横山由依さん「“もっと自分らしく生きていいんだ”って、伝えられる人になりたい」

昨年12月にAKB48を卒業し、俳優やタレントとして活動している横山由依さん(29)。2日からは舞台『三十郎大活劇」(パルコ・プロデュース)でヒロインの芸者・おやつを演じています。卒業を決意するために自身とどう向き合ってきたのか、今後どんなことに取り組んでいきたいのか、横山さんに聞きました。
横山由依さん、AKB48卒業後初の舞台「“お芝居一本でやっていくぞ”という気持ち」

「何歳でやめよう」考えたことなかった

――昨年12月に12年間活動したAKB48を卒業しました。コロナ下で、自身と向き合い卒業を決意されたそうですね。

横山由依さん: この4カ月、あっと言う間でしたね。ありがたいことに、継続的にお仕事をいただけているので、とても充実しています。

やりたかった歌やダンスができたAKB48での活動は、本当に楽しかったです。
でもキャプテンや総監督といった役職に就いてからは、グループの代表として発言する機会が多く、メンバーやスタッフの方々と向き合ってばかり。自分の意見を発言することは、あまりなかったかもしれません。

――自分と向き合うきっかけになったのは何だったのでしょうか。

横山: 2019年に、総監督を後輩の向井地美音ちゃんに継承してからは、グループよりも個人としてのお仕事をやるようになりました。

舞台に出させてもらった時、演出家の方に「普段の横山さんって、どんな風に人と接するの?」って聞かれたのですが、全然答えられなかったんです。「私って、自分のことを全然知らないんだ」と気付いて、まずは好きなものをリストアップしてみました。

餃子とか、オーロラとか、本当に何でも書き出してみて。やっぱり私は舞台や音楽、ミュージカルや映画が好きなんだって改めて認識しました。自分には好きなものがちゃんとあって、それを仕事としてできる場所にいる。そうした“好き”にちゃんと向き合っていきたい――。そんな気持ちでAKB48卒業を決意しました。

――29歳の誕生日の翌日に卒業されました。30歳を意識してのタイミングだったのでしょうか。

横山: 世の中に「30歳までに」という風潮はありますが私の場合、年齢は関係なかったです。

アイドルを始めた時から「何歳でやめよう」なんて考えたことなかったし、自分がやり切ったタイミングで卒業しようと決めていて。それがたまたま29歳でした。

年齢を重ねるごとに、「その年でアイドルなんかやめたほうがいい」とか「若い子に譲ったほうがいい」という声も聞かれましたが、私からしたら“これまでやってきたこと”の延長だし、待っていてくれてる人もいる。真剣に向き合っている人に対して年齢だけを理由に「早くやめたほうがいい」と言うのは、「なんか違うな」って思っていましたね。

年齢での差別、加担したくない

――特に女性は結婚について、30歳を節目と捉えがち。
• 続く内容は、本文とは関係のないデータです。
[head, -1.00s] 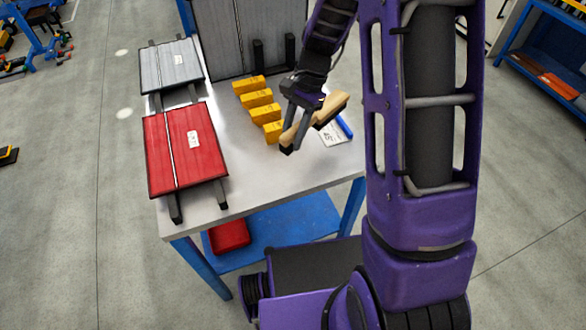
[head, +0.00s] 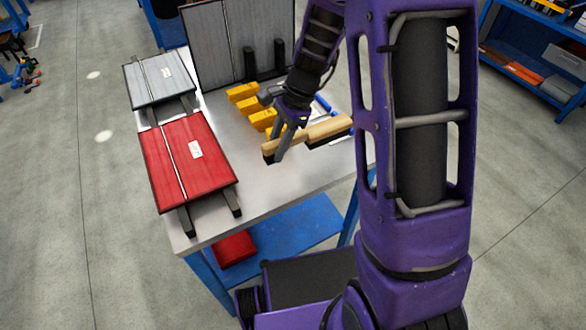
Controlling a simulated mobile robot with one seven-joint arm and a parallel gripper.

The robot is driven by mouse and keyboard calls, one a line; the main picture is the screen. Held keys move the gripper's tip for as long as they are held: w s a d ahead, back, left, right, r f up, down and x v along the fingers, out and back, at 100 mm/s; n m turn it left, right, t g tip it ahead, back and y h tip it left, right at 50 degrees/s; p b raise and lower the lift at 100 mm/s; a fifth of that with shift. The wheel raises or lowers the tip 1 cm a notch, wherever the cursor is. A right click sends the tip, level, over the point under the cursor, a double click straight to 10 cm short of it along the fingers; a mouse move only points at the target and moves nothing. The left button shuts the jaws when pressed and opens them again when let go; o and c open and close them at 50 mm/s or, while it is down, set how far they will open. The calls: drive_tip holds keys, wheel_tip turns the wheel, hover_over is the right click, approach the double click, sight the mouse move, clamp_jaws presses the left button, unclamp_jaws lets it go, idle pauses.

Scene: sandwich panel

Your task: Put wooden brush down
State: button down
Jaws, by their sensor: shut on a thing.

29歳で焦る人も多くいます。

横山: 世の中の流れがあるから「そろそろ結婚しないといけない」ととらわれてしまうのって、変ですよね。結婚するかしないかは個人の自由。早くする人がいてもいいし、一生独身でいたっていいと思うんですよ。

「“こうあるべき”を押しつけるのはよくない」って考えも広がってきているけれど、縛られている人もまだまだ多いように感じます。「何歳で何をするか」って一人ひとりが決めることであって、周りが決めつけることではないのに。

――年齢に縛られない考えは、前から持っていたのですか?

横山: AKB48に入っていなかったら「29歳、色々焦らなきゃやばい」って気持ちになっていたかもしれません。グループとして活動する中で色々なことを見たり、言われたり、考えたりして「これは世の中の仕組みとしておかしいことなんだ」「自分は自分のままでいいんだ」と気付くことがたくさんありました。

横山: 卒業前はグループの中で比較的年齢が上の方だったので、失礼な言葉を言われることもあったんです。だから自分は絶対に、年齢で人を差別するようなことに加担したくなかった。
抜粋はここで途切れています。